November 07, 2007
Owl and the Sparrow
The Streets of Saigon
Owl and the Sparrow is the story of Thuy, a ten year old orphan, determined to forge her own future. One evening, she runs away from her uncle and his bamboo factory, where her work is never good enough. Thuy breaks open her piggybank, packs her Disney knapsack, and boards a ferry for Saigon. As flower peddler on the streets of Saigon, Thuy eventually finds solace - and familial bliss - in the company of two young urbanites (a zookeeper and a flight attendant). Part-fairy tale, part-slice-of-life, Owl and the Sparrow marks the directorial debut of veteran cinematographer, Stephane Gauger.
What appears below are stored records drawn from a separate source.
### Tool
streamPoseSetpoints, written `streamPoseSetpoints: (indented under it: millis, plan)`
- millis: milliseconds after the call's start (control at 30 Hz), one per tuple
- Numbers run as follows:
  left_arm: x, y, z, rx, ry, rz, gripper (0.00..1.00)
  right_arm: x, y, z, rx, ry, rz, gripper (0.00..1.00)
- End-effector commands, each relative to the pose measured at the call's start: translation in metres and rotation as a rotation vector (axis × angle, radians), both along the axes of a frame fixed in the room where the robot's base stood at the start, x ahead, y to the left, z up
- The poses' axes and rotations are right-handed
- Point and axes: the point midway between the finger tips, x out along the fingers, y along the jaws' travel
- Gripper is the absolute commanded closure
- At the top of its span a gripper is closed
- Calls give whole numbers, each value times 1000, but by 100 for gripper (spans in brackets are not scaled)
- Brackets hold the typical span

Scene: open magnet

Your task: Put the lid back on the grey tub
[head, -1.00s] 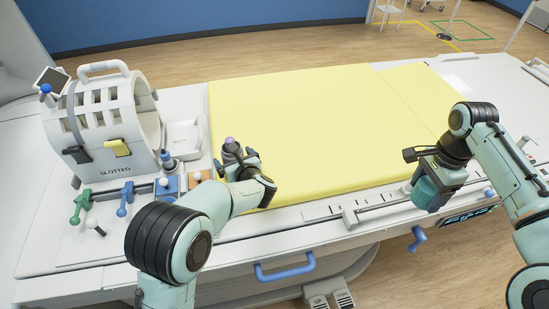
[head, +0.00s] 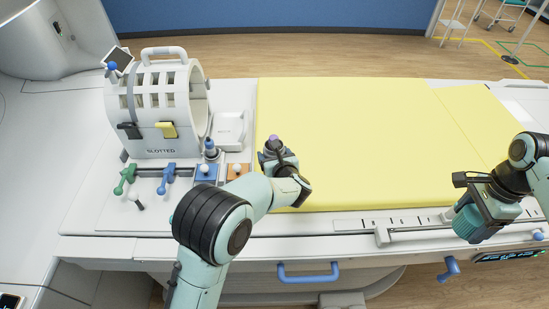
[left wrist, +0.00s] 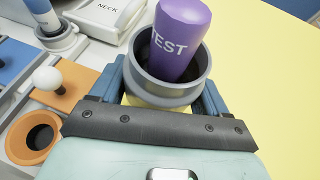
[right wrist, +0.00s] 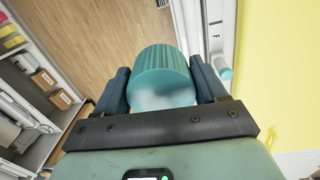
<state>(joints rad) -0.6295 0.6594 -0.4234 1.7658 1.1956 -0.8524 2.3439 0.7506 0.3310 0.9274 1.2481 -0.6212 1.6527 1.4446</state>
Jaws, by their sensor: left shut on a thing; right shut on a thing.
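My left gripper (head: 273,152) is shut on the grey tub (left wrist: 168,91), above the left edge of the yellow mat. A purple piece marked "TEST" (left wrist: 181,38) stands tilted in the open mouth of the tub and sticks out above its rim. The purple top also shows small in the head view (head: 273,140). My right gripper (head: 468,205) is shut on a teal ribbed round lid (right wrist: 164,72), held out at the right near the table's front edge. The lid is well apart from the tub. The tub's lower part is hidden by my left gripper.
The yellow mat (head: 350,130) is clear in the middle. At the left stand a white slotted coil (head: 160,110), a small white box (head: 230,130), and blue (head: 205,172) and orange (head: 238,170) holders. A blue handle (head: 308,276) is on the table's front side.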

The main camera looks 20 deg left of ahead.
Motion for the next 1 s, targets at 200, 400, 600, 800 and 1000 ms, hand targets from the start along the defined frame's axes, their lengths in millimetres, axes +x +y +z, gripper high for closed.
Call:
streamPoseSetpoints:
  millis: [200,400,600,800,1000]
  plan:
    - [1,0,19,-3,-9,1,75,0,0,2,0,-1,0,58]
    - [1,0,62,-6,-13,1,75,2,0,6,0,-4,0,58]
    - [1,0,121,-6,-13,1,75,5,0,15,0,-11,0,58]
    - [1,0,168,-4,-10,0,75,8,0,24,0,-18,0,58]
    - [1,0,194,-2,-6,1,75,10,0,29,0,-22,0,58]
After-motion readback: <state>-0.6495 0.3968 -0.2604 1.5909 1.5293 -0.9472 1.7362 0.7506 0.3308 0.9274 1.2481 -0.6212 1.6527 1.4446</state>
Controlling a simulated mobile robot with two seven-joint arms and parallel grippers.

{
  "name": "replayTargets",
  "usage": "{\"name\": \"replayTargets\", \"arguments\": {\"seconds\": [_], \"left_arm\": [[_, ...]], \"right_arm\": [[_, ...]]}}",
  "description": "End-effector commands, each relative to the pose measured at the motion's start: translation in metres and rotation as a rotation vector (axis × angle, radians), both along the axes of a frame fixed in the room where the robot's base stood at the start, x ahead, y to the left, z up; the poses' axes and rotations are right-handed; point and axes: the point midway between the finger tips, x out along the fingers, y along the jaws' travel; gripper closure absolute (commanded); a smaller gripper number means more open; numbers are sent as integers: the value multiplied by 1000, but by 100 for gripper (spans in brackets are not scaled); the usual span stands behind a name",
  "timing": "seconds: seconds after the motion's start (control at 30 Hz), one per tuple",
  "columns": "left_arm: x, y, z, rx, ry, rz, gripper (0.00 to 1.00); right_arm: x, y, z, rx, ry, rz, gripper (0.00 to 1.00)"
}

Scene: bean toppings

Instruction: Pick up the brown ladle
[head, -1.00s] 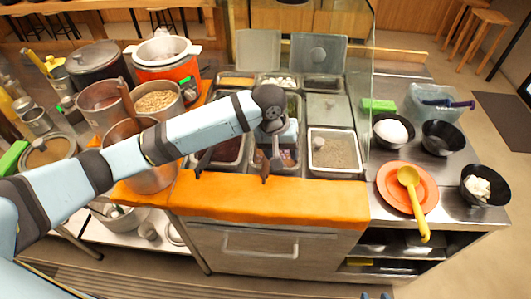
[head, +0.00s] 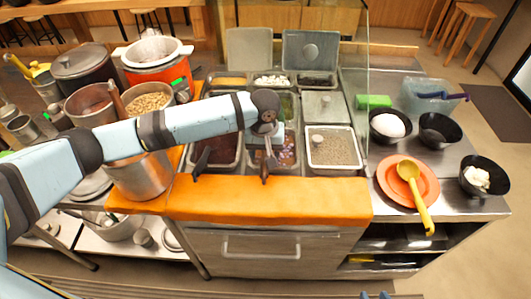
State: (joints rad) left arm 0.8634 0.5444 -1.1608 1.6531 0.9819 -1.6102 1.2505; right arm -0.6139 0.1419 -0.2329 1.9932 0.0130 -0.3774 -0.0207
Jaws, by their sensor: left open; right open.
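A brown handle (head: 118,101), which looks like the brown ladle's, sticks up from the tall metal pot (head: 143,178) at the left; its lower end is hidden inside the pot. My left arm passes in front of this pot. My left gripper (head: 232,172) is open and empty, over the front topping pans, well to the right of the handle. Its two dark fingers are wide apart.
A yellow ladle (head: 415,190) lies on an orange plate (head: 396,194) at the right. Black bowls (head: 437,130) stand around it. A pot of beans (head: 149,99) and a dark lidded pot (head: 82,62) crowd the left. A glass pane (head: 366,90) stands right of the pans.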

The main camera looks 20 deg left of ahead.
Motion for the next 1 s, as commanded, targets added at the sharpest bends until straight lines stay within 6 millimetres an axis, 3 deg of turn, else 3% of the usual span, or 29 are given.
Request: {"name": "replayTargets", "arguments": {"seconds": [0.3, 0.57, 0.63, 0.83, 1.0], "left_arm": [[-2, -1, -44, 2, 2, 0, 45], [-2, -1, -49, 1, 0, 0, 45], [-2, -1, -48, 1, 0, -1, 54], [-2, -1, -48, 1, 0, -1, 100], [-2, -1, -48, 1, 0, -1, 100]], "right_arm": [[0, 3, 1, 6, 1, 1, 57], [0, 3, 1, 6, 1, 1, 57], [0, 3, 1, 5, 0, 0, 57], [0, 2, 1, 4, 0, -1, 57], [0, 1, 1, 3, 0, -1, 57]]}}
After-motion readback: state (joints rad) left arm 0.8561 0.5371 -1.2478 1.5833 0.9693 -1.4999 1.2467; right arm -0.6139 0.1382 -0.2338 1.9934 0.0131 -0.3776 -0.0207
With a tilt-to-the-ground, guerilla camera, the Eurasian American (his mother is Vietnamese and his late father, a Frenchman) Gauger establishes a hybrid Western-Eastern identity integral to the film's sprawling backdrop.
Gauger's Saigon stands at an unlikely crossroads; the traditional and the modern intersect but never really meet. At the upscale, metropolitan airport terminal, stewardesses are decked out in ao dai attire. The streets consist of slummy vendor stands, overcrowded marketplaces, hotels, and designer boutiques. And mopeds, bicycles, trucks, and carts come at pedestrians from all directions. Saigon may not be utopia, but it is, nevertheless, one-of-a-kind – a rough-around-the-edges microcosm bustling with energy, fervor, and sweat; a place eight million working people have since called home.
Gauger's talent for spontaneity and improvisation behind the camera - he considers the Dardenne Brothers and John Cassavettes, among his influences - redeems his otherwise lackluster script (the backstory behind the zookeeper and the flight attendant's preceding love troubles feel tacked-on, at best). Owl and the Sparrow comes to life in handheld, on-the-fly shots of public crowds and spaces. The unsettling dynamics of the bustling city alone make for ripe melodrama. The individual is singled out and hoisted against society, in more ways than one. A chase sequence - between Thuy and an orphanage official - towards the end of the film, recalls this timeless conflict. Call it a case of deja vu: Thuy has successfully escaped from the shackles of her overbearing, traditionally collectivist uncle, only to be, alas, confronted with another authoritarian figure. Panting heavily out of breath, Thuy runs with all her might, trying to maintain the solitary and freedom she has experienced, over a week's course. The streets is now her home, and no one can change that reality - except Thuy herself. In short, Gauger has filmed an old-fashioned love letter to Saigon and modernity.